- Given instruction -
Reproduce the listing below exactly, minus its pictures.

Start of Recorded data

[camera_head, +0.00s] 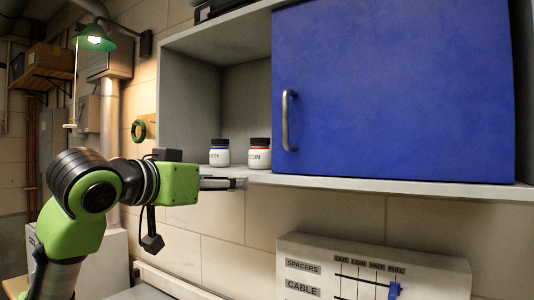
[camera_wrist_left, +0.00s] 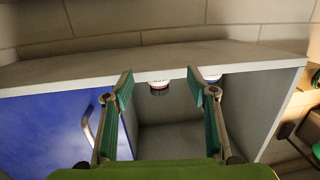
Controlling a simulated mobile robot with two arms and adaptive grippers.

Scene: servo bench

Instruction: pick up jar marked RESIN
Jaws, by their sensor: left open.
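The jar marked RESIN (camera_head: 260,154) is white with a dark lid and a red band; its label partly reads "ESIN". It stands upright on the shelf (camera_head: 350,187), close to the blue door's left edge. My left gripper (camera_head: 240,184) is at the shelf's front edge, just below and left of the jar. In the left wrist view, my left gripper (camera_wrist_left: 160,80) is open, with its two fingers apart. The RESIN jar (camera_wrist_left: 159,84) shows between the fingertips, beyond them and untouched as far as I can see. My right gripper is not in view.
A second white jar with a blue band (camera_head: 219,153), label ending in "TTY", stands left of the RESIN jar. A blue cabinet door (camera_head: 395,90) with a metal handle (camera_head: 288,120) is on the right. A panel with sliders (camera_head: 370,270) is below the shelf.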

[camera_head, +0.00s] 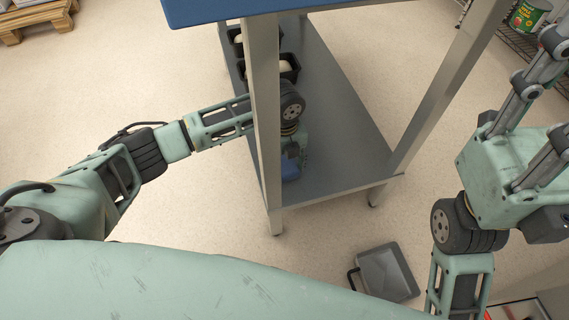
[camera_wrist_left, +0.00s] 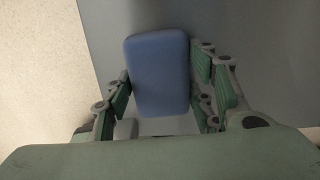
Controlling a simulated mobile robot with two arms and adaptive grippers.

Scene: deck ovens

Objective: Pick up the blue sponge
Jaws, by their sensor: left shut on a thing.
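The blue sponge (camera_wrist_left: 158,75) shows in the left wrist view, between the two fingers of my left gripper (camera_wrist_left: 163,98), which is shut on it. In the head view the sponge (camera_head: 290,168) is a small blue patch at the lower end of my left gripper (camera_head: 294,158), over the lower shelf of the table. The table's near leg hides part of my left wrist. I cannot tell whether the sponge touches the shelf.
The grey lower shelf (camera_head: 345,130) lies under a blue tabletop (camera_head: 240,8), between metal legs. Black pans (camera_head: 283,68) with pale contents stand at the shelf's far end. A grey dustpan-like tray (camera_head: 388,272) lies on the floor. A wooden pallet (camera_head: 38,17) is far left.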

End of Recorded data

- Finished exercise -
[camera_head, +0.00s] 
[camera_wrist_left, +0.00s] 
Controlling a simulated mobile robot with two arms and adaptive grippers.

Scene: servo bench

Instruction: pick up jar marked RESIN
Jaws, by their sensor: left open.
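The jar marked RESIN (camera_head: 260,154) is white with a dark lid and a red band; its label partly reads "ESIN". It stands upright on the shelf (camera_head: 350,187), close to the blue door's left edge. My left gripper (camera_head: 240,184) is at the shelf's front edge, just below and left of the jar. In the left wrist view, my left gripper (camera_wrist_left: 160,80) is open, with its two fingers apart. The RESIN jar (camera_wrist_left: 159,84) shows between the fingertips, beyond them and untouched as far as I can see. My right gripper is not in view.
A second white jar with a blue band (camera_head: 219,153), label ending in "TTY", stands left of the RESIN jar. A blue cabinet door (camera_head: 395,90) with a metal handle (camera_head: 288,120) is on the right. A panel with sliders (camera_head: 370,270) is below the shelf.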

[camera_head, +0.00s] 
[camera_wrist_left, +0.00s] 
Controlling a simulated mobile robot with two arms and adaptive grippers.

Scene: deck ovens

Objective: Pick up the blue sponge
Jaws, by their sensor: left shut on a thing.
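The blue sponge (camera_wrist_left: 158,75) shows in the left wrist view, between the two fingers of my left gripper (camera_wrist_left: 163,98), which is shut on it. In the head view the sponge (camera_head: 290,168) is a small blue patch at the lower end of my left gripper (camera_head: 294,158), over the lower shelf of the table. The table's near leg hides part of my left wrist. I cannot tell whether the sponge touches the shelf.
The grey lower shelf (camera_head: 345,130) lies under a blue tabletop (camera_head: 240,8), between metal legs. Black pans (camera_head: 283,68) with pale contents stand at the shelf's far end. A grey dustpan-like tray (camera_head: 388,272) lies on the floor. A wooden pallet (camera_head: 38,17) is far left.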

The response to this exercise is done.